As other truckers flew past him on the highway, González stayed below posted speed limits.

“It’s important for me to be safe,” González said. “I have a wife and two daughters at home.”

Other than a Mexican license plate and a small caravan of journalists, there wasn’t much that differentiated González from U.S. truckers. His wasn’t a sleepless journey made in a rickety old truck belching black smoke, as critics had predicted. Instead, it was a long haul like the thousands that take place each day in the United States.

On the way home to Mexico, he picked up a load of raw steel in Decatur, Ala. It was headed for a factory in Mexico.

George Griffin, foreman of the construction site where González delivered his cargo, said he doesn’t mind sharing the road with Mexican truckers.

“I think the really dangerous people on the road are the young and the elderly,” he said.

Besides, he said, Mexican companies generally provide him with better prices for construction supplies. And in construction, “whichever company comes up with the best price gets the job,” Griffin said.

Building Systems de México, the company that manufactured the steel rafters González delivered, is often a winner, he said. And with Mexican exporters expecting to shave 15 percent from their operating costs should the U.S. open its southern border, buyers such as Griffin could eventually see lower prices.
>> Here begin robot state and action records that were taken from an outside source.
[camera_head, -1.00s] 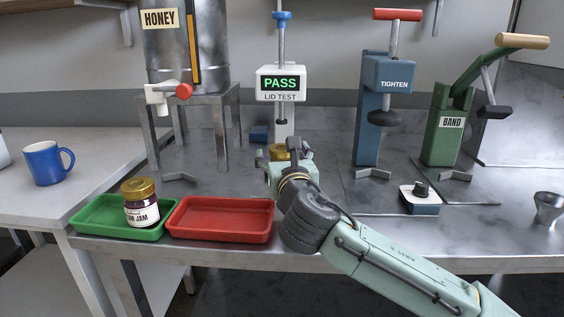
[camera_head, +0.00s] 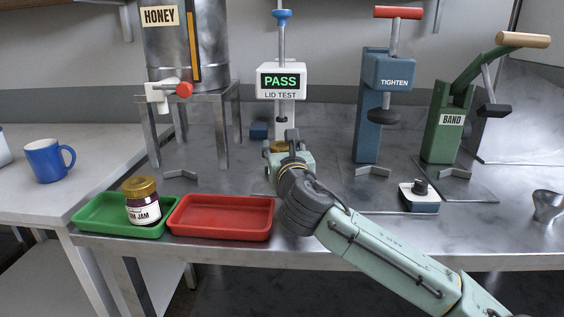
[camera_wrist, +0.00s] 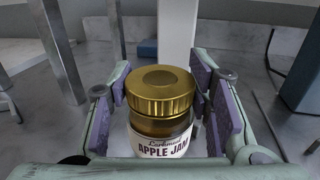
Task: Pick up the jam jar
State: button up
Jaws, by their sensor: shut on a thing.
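A jam jar with a gold lid and a white label reading "APPLE JAM" (camera_wrist: 160,110) stands upright between the purple pads of my gripper (camera_wrist: 160,115) in the wrist view. In the head view my gripper (camera_head: 285,157) is below the lid tester, and only part of the jar's gold lid shows behind it. My gripper is shut on this jar. Another jam jar (camera_head: 141,201), dark with a gold lid and a label ending in "UM JAM", stands upright in the green tray (camera_head: 92,217) at the left.
The lid tester (camera_head: 282,82) reads PASS, just behind my gripper. An empty red tray (camera_head: 220,230) lies front left. The blue TIGHTEN press (camera_head: 367,140) and green BAND press (camera_head: 440,150) stand at right. A honey tank (camera_head: 165,45) stands back left.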

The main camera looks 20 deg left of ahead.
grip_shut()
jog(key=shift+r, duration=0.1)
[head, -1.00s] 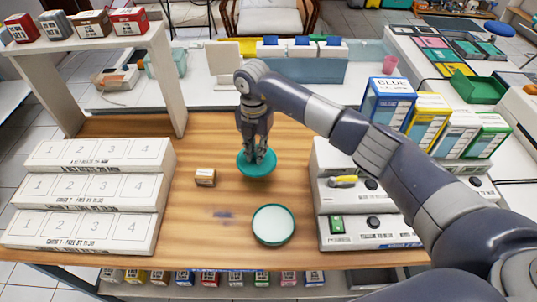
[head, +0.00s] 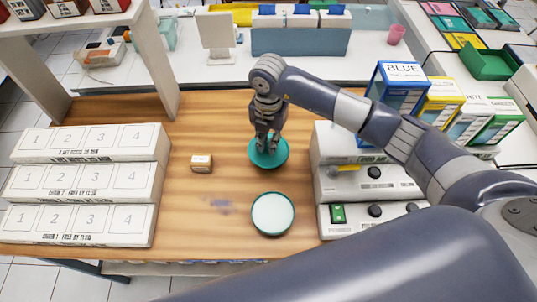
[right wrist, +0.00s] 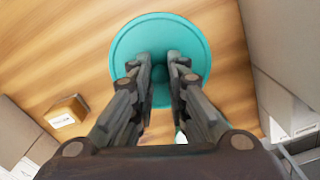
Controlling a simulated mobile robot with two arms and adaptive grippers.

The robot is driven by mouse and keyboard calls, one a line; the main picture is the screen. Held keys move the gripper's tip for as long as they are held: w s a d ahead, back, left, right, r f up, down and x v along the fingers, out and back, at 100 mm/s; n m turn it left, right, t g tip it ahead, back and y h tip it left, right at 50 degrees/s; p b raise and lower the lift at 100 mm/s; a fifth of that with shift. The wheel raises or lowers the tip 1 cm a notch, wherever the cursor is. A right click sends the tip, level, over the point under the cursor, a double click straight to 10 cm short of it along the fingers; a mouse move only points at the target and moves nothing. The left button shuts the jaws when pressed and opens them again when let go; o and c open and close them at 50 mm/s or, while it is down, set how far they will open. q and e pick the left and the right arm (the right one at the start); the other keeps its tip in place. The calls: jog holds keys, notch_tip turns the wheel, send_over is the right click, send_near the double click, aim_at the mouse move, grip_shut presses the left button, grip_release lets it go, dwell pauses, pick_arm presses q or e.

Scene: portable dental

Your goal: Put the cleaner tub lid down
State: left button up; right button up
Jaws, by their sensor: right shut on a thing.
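The teal round lid (head: 279,159) is at the middle of the wooden table, behind the tub. My right gripper (head: 267,150) is shut on the lid's small knob from above. In the right wrist view the lid (right wrist: 160,34) lies face-on beyond the fingers, with the knob between the fingertips (right wrist: 159,72). Whether the lid touches the table or hangs just above it, I cannot tell. The cleaner tub (head: 273,214) stands open in front of the lid, with a teal rim and pale contents. My left gripper is not in view.
A small cardboard box (head: 202,163) stands left of the lid. White numbered stepped racks (head: 82,184) fill the left side. White units with black knobs (head: 373,186) stand on the right. The wood between the box and the tub is clear apart from a dark smudge.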

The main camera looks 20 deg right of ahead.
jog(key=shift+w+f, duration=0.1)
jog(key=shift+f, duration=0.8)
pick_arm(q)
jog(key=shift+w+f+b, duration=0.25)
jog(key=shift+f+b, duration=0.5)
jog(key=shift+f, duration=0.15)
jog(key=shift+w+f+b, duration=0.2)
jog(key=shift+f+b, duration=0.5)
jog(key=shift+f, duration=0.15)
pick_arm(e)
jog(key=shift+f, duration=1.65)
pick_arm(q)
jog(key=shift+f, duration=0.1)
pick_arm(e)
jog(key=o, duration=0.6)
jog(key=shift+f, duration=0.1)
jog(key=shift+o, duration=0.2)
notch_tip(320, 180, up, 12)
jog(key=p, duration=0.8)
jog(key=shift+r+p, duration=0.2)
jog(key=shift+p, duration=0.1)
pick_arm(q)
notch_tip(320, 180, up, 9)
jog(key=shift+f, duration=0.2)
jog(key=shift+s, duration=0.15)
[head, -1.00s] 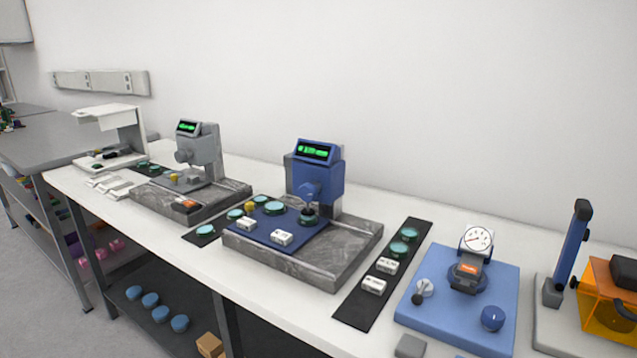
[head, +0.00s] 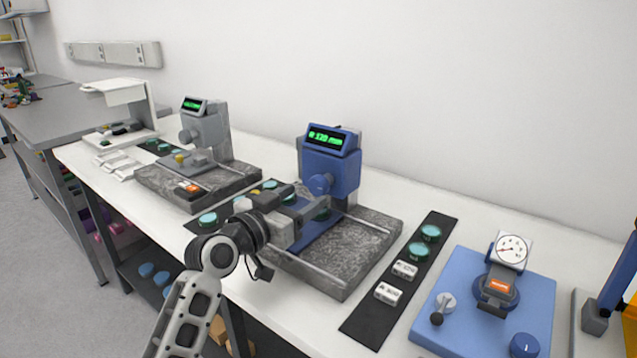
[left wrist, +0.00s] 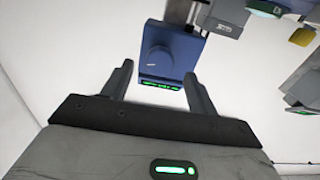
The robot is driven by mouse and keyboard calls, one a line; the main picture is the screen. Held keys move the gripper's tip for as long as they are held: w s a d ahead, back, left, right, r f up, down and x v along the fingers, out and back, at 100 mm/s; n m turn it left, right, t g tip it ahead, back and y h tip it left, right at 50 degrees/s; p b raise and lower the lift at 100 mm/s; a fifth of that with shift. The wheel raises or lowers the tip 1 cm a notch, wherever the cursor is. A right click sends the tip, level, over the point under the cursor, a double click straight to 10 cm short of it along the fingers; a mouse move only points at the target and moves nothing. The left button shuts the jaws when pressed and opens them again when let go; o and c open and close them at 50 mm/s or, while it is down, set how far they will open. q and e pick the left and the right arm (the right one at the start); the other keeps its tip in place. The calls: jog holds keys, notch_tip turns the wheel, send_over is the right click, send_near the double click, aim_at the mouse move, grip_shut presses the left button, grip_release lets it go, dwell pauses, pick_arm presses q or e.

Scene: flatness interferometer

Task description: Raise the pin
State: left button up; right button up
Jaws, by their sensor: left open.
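The blue height gauge (head: 330,165) stands on a grey stone base (head: 350,255), with a lit green display (head: 325,138) and a round blue knob (head: 320,184) on its front. My left gripper (head: 308,207) is open and empty in front of it, over the blue plate (head: 325,237). In the left wrist view the gauge (left wrist: 175,45) appears upside down, its knob (left wrist: 158,60) between the open fingers (left wrist: 158,75) and beyond them. No part shows clearly as the pin; my gripper hides much of the area under the gauge head. My right gripper is out of view.
A grey gauge (head: 208,135) on its own stone base stands to the left. A black mat (head: 365,320) with green discs and white blocks lies to the right, then a blue plate (head: 535,290) with a dial gauge (head: 512,250).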

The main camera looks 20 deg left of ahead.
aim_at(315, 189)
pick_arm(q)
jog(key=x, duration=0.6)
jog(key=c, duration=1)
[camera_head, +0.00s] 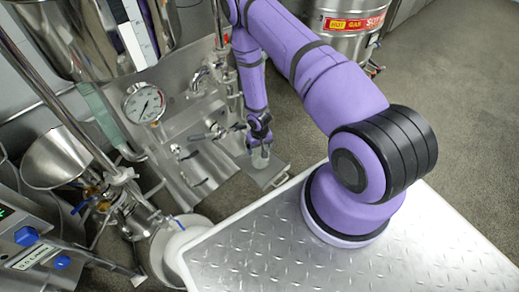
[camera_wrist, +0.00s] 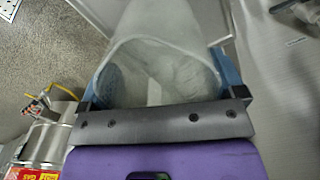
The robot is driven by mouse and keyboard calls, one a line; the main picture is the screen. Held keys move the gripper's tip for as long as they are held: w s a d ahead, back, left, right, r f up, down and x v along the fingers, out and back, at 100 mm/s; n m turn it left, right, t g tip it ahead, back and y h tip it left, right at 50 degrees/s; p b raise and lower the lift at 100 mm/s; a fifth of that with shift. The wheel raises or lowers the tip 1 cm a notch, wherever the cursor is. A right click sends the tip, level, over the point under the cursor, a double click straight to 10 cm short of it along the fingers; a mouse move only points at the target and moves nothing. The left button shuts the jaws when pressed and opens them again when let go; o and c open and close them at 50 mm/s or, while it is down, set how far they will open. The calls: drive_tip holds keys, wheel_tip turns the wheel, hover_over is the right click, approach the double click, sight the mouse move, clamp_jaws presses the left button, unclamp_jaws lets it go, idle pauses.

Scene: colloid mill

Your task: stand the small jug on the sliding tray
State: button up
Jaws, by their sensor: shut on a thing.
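The small jug (camera_wrist: 155,70) is pale and translucent, and its open mouth faces the wrist camera. My gripper (camera_wrist: 165,80) is shut on it, with a blue-padded finger on each side. In the head view my gripper (camera_head: 259,140) holds the small, pale jug (camera_head: 260,158) in front of the steel panel. The sliding tray (camera_head: 274,178) appears as a flat grey metal plate just below and around the jug. I cannot tell whether the jug's base touches the tray. The jug's bottom is hidden in the wrist view.
Metal taps (camera_head: 200,78) and a pressure gauge (camera_head: 144,103) sit on the panel close to my arm. A steel funnel (camera_head: 55,158) and pipework stand at the left. A steel drum (camera_head: 350,32) with red and yellow labels stands at the back. The floor (camera_head: 455,110) at right is clear.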

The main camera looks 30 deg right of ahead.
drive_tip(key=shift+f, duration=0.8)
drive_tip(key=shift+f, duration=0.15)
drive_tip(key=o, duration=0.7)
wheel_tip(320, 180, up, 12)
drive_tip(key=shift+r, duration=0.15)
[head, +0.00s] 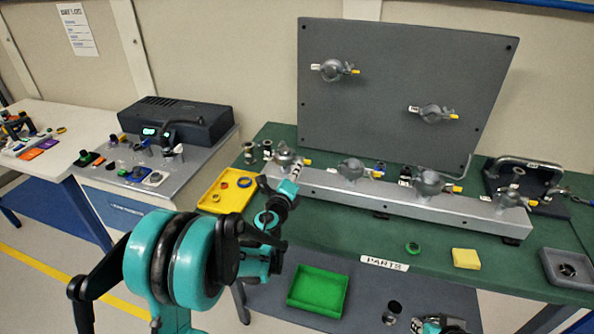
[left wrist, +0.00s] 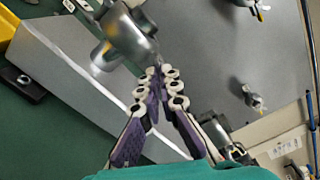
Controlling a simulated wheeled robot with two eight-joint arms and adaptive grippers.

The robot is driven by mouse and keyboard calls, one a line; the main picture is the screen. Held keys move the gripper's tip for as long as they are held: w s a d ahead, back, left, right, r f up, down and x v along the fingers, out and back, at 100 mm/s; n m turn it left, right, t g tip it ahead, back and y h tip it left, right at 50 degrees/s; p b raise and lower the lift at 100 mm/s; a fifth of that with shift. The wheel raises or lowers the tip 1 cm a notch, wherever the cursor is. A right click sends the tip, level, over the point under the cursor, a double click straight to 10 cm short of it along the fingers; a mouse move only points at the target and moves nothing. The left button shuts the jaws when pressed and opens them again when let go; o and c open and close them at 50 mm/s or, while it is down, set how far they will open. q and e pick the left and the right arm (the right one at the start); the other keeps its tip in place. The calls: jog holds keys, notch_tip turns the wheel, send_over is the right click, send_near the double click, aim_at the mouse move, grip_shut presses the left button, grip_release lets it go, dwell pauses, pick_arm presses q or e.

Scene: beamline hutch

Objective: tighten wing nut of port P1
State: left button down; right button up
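Several grey clamped ports with yellow-tipped wing nuts sit along a metal beam (head: 390,195). Their small labels are too blurred to read, so I cannot tell which one is P1. My left gripper (head: 294,176) is just in front of the leftmost port on the beam (head: 287,160), whose yellow tip (head: 307,161) shows to its right. In the left wrist view the fingertips (left wrist: 161,72) are almost together, close beside a grey clamp (left wrist: 128,42). No wing nut is visible between them; contact is unclear. My right gripper (head: 440,326) shows only partly at the bottom edge.
An upright grey panel (head: 400,60) behind the beam carries two more ports. A yellow tray (head: 211,203) with rings lies left of my left gripper, and a green tray (head: 318,291) in front. A yellow block (head: 466,258) and green ring (head: 412,247) lie on the green table.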

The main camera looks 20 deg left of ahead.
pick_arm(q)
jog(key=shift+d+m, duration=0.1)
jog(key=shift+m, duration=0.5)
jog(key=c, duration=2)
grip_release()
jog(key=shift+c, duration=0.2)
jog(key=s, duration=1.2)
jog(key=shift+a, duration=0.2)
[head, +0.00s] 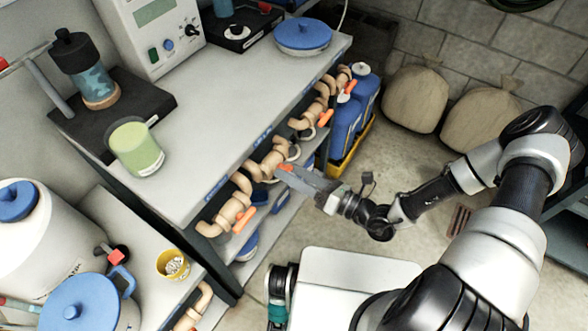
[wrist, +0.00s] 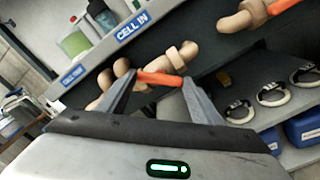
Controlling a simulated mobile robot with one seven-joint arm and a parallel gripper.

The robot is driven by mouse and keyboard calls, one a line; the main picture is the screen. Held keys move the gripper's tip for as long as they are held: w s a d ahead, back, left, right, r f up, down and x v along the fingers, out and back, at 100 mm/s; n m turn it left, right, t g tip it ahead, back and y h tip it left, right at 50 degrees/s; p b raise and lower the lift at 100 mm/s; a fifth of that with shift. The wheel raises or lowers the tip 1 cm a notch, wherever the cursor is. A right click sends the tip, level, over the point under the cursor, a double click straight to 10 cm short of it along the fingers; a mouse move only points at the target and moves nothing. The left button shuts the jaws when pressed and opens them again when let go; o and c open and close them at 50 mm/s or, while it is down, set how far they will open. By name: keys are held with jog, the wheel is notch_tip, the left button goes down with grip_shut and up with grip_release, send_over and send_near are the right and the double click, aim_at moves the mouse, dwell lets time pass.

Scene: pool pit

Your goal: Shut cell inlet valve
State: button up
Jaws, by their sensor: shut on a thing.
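My gripper (wrist: 160,82) is at the pipe run under the front edge of the bench. Its two fingers are closed on the orange valve handle (wrist: 158,78), one fingertip at each end of the bar. The handle sits on a tan valve and pipe (wrist: 178,57), below the blue "CELL IN" label (wrist: 133,27). In the wrist view the bar lies at an angle to the pipe. In the head view my gripper (head: 284,169) reaches the pipes from the right and hides most of this handle.
Other orange handles sit along the pipes, one nearer (head: 243,220) and one farther (head: 326,117). The bench (head: 205,165) carries a jar, a stirrer and a power unit. Blue canisters (head: 345,128) stand at its far end. Open floor lies to the right.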

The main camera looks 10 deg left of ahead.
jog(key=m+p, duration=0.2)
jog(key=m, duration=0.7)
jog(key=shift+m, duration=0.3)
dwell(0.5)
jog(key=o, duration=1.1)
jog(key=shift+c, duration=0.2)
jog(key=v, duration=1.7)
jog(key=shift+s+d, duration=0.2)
“When you’re spending $300,000 for steel for a project, saving anything you can is important,” he said.

In González’s eyes, the cross-border trucking program is important because it will save time and money for companies hauling cargo across the border.

As far as being able to drive safely, González is convinced Mexican drivers must be among the world’s best because of all the obstacles they face on their roads.

“The Mexican people crossing here know the rules, laws, and all the things about driving American people know,” he said.